Given that the Indians don’t have a plethora of outfielders who are remotely close to playing in Cleveland anytime soon, Moncrief is someone who could be tough to trade.

-On the subject of Cabrera to the Cardinals, his trade value might be slowly eroding and this could be the last chance the Indians get to flip him for relatively high value. Getting a pitcher like Carlos Martinez back for him would be a nice haul.

Overall, the market for starting pitchers doesn’t seem to favor the Indians pulling off a deal. They moved their two top arms for Ubaldo Jimenez in 2011 but he was a top arm on the market and had years remaining on a team friendly contract.

As far as relievers, Perkins may be out of reach, but a guy like Perez is right within their price range. Offensively, upgrading over Reynolds would be nice, but hard to see. I wouldn’t expect a huge deal, but then again, I didn’t see the Jimenez deal happening. If something on a slightly large scale happens, it might be something out of the blue that was managed to be kept quiet.

Follow Justin on twitter @JL_Baseball 

 

8 Comments

  • Sean Porter says:

    Funny you mentioned Moncrief, went to the Aeros game tonight to see Lindor’s debut in Akron, came away impressed with Moncrief, who had a double and a triple.

    Is Moncrief a legit prospect? He seems to be putting up great numbers overall, and has a very nice swing. The ball jumps off his bat.

  • Justin Lada says:

    Moncrief struggled mightily with his plate discipline in years past. He’s a converted pitcher (and still has the plus arm in RF to show that) and took a few years to adjust. The fact that he is hitting AA pitching the way he is, is very encouraging.

  • Gvl Steve says:

    Bud Norris is no better than the guys we have now. A trade with Seattle for Oliver Perez and either Ibanez or Morales makes sense.

    • Sean Porter says:

      Norris is not a #1 starter, but before his last (bad) start, lets consider his nine starts before that:

      In four of those games he went six innings, in the other five games, he went seven. He allowed 3 runs or less in eight of those games, four in the other.
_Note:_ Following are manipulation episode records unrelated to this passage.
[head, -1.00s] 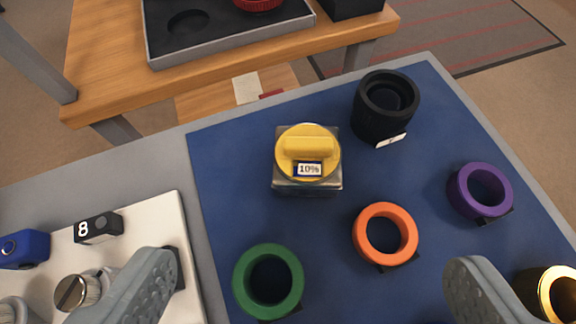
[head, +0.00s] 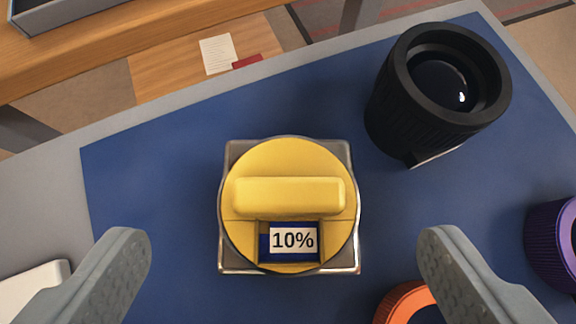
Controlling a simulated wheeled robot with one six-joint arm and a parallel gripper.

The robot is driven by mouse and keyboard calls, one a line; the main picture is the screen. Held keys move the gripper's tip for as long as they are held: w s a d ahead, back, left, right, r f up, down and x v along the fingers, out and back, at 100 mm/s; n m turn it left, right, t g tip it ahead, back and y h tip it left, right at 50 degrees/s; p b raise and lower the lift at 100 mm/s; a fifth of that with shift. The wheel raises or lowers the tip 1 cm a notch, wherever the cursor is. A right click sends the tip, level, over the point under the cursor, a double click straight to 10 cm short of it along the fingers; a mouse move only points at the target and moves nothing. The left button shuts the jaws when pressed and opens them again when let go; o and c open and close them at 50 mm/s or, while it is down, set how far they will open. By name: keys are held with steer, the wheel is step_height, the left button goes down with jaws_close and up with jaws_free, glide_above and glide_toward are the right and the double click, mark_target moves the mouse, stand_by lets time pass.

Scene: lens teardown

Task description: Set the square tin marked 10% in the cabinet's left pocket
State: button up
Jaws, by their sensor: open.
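The square tin (head: 230,262) is metal, with a round yellow lid (head: 290,160) that has a raised bar handle and a label reading 10%. It sits upright on the blue mat (head: 150,170), near the middle of the view. My gripper (head: 285,250) is open, with one finger on each side of the tin in the picture. The fingers are apart from it and hold nothing. The cabinet and its left pocket do not show.
A black lens barrel (head: 400,110) stands close behind and right of the tin. An orange ring (head: 405,300) and a purple ring (head: 552,245) lie to the right. A white tray (head: 35,290) is at the left edge. A wooden table (head: 130,45) stands beyond.

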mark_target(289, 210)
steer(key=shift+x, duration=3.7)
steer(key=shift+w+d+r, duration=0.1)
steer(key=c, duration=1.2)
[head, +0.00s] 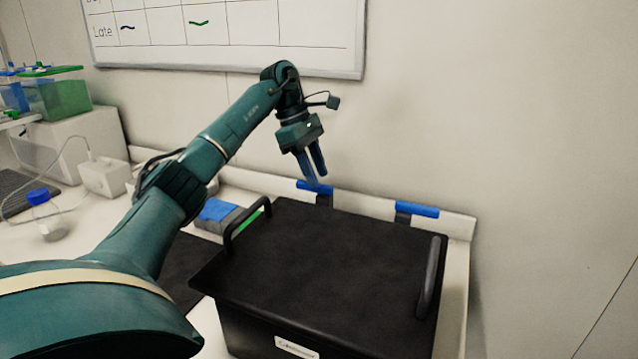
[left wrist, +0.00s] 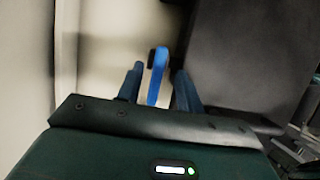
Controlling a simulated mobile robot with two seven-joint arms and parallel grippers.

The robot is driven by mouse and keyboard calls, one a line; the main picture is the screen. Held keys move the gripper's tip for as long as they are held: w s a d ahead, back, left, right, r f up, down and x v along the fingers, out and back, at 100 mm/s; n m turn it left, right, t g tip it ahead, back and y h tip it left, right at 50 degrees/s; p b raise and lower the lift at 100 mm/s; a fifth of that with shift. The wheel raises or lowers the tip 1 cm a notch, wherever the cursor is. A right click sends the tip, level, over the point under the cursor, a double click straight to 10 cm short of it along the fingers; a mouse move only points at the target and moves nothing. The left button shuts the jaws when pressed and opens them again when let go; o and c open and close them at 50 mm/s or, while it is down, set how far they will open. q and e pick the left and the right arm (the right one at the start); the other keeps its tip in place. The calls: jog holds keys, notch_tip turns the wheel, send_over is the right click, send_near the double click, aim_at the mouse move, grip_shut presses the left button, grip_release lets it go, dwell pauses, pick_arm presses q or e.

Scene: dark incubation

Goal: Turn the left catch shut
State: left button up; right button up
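The black box (head: 320,250) stands on the bench with its lid on. The left catch (head: 327,188) has a blue handle on a dark post at the box's back edge, and the handle lies roughly along that edge. In the left wrist view, the blue handle (left wrist: 157,80) shows between the fingers of my open left gripper (left wrist: 158,72), with a gap on each side. The fingers partly hide the handle in the head view. My right gripper is out of view.
The right catch (head: 417,209), also blue, stands farther right on the back edge. The lid has two dark handles, left (head: 246,228) and right (head: 430,277). The wall is close behind the box. A blue-capped bottle (head: 46,216) stands at left.

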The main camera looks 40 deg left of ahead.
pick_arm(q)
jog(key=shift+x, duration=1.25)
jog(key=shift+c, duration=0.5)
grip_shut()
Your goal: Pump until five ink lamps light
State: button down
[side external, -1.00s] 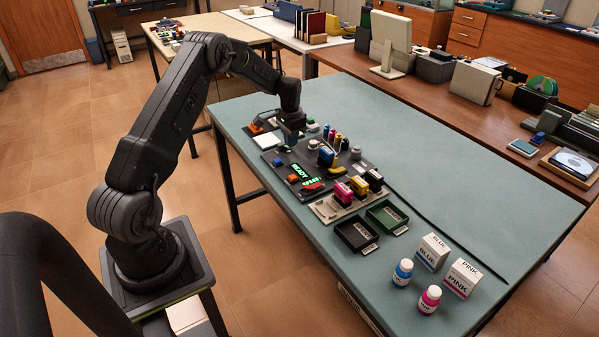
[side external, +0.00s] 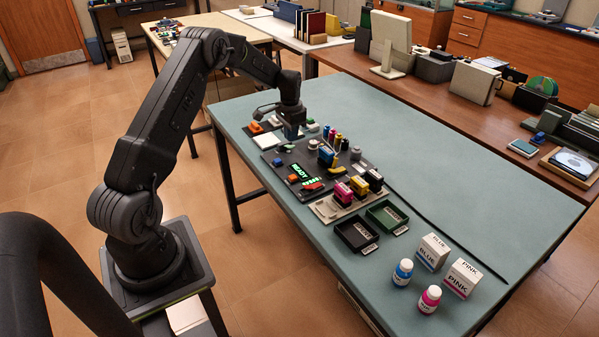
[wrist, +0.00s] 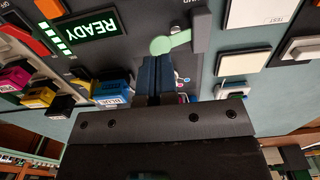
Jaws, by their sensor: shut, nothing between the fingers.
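My gripper (side external: 291,133) is over the far left part of the dark machine panel (side external: 283,163). In the wrist view my gripper (wrist: 158,63) has its blue-grey fingers together, with nothing held. A pale green round pad on a short arm (wrist: 161,45) shows just beyond the fingertips; I cannot tell whether they touch it. A green lit READY display (wrist: 92,24) has a row of small lit green-white bars (wrist: 55,39) beside it; the display also shows in the side view (side external: 301,172).
Colored ink cartridges (wrist: 41,94) and a blue-labelled cartridge (wrist: 112,88) stand near the fingers. In the side view, two trays (side external: 357,236), blue and pink bottles (side external: 403,271) and boxes (side external: 432,251) are nearer the front. The right side of the table (side external: 450,170) is clear.

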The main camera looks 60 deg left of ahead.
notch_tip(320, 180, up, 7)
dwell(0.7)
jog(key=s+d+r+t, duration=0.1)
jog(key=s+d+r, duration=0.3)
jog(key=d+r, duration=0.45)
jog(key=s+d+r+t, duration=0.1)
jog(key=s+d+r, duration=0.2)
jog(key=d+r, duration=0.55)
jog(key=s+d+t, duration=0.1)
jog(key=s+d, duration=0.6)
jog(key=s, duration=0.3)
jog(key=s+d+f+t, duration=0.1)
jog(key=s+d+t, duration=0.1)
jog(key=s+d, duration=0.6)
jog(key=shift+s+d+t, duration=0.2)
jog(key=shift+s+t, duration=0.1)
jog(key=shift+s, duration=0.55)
      Besides Masterson, what pitcher in the Tribe rotation has shown the ability to consistently go 6+ quality innings? Maybe Kluber?

  • Edward Ennett says:

    OK, no where else to put this…

    WAY TO GO KIPNIS!!!! Make the most out of the All Star Game :)

    • Cale says:

      Agreed. Congrats to Kipnis. The way Leland was managing by keeping his starters in longer and giving the top of the lineup 3 ABs each, Kipnis probably wouldn’t have played had Cano not been plunked.

  • DaveR says:

    Big no to Michael Morse. Can’t stay on the field this season and has terrible D WAR(which was pointed out in the Ranking piece).

  • Drew says:

    Buster Olney recently wrote an article on the strength of schedule for each contender. The Indians had the 3rd easiest schedule of all teams due to have only 19 of the remaining 67 games against teams with records over .500. The Indians are in a position, based on their schedule, to win about 90 games on paper. Key words there: “On paper”. The problem with that is that Detroit has the 2nd easiest schedule, with 22 of their remaining 68 games against teams with a winning record. Unless the Indians all-of-the-sudden figure out how to beat the Tigers head-to-head, I do not see them winning the AL Central as I expect the Tigers to finally quit sleep-walking and win 42 or 43 of their remaining 68 games.

    But with about 90 wins, the question that must be asked is, what about the wildcard? They have 4 teams ahead of them and only need to leap frog 3. The Rangers have 13 games against the Angels, 10 against the Astros, 6 against the Mariners and 11 more against other sub .500 teams. That’s 40 of their remaining games that are winnable and they also play 35 of 67 remaining games in Arlington where they are .587 team. They only need 36 to reach the 90-win mark. Oakland also has a relatively soft schedule remaining so I think it’s a safe bet that one of the wildcards will come from the AL West.

    The other 3 teams ahead of the Tribe are in the AL East: Baltimore, Tampa Bay, and the NYY. All three play each other at least 6 times each and have the 7th, 2nd, and 6th toughest schedules among teams currently contending.

    Tampa is only at home for 28 of its remaining 66 games and plays 37 of those games against teams with winning records. They will have to play .530 baseball with that schedule to reach 90 wins which could be challenging considering that they are about .500 team on the road and dominate at “The Trop”.

    The Yankees are at home for 30 their remaining 67 games and 38 of those are played against teams with winning records. The Yankees will need to win 39 games to reach 90 (.582 baseball) against a schedule which features 13 against the Red Sox, 9 against the Rays, 7 against the O’s, 4 against the Rangers, and 3 against the Tigers. That’s 36 games against the 5 of the 7 top AL teams. I just do not see them winning 90.

    The O’s are need 37 wins to reach 90 (.561 Win%). They have 66 games to go which are very evenly split between Camden Yards and the road; 32 and 34 respectively. But 38 of those games are against teams with a winning record. September is extra brutal on them, featuring 6 against the Red Sox, 5 against the Yankees, 4 against the Rays, and 3 in Cleveland and only 1 off-day. I think they will struggle to get to 90 but if they get there, they will have earned it.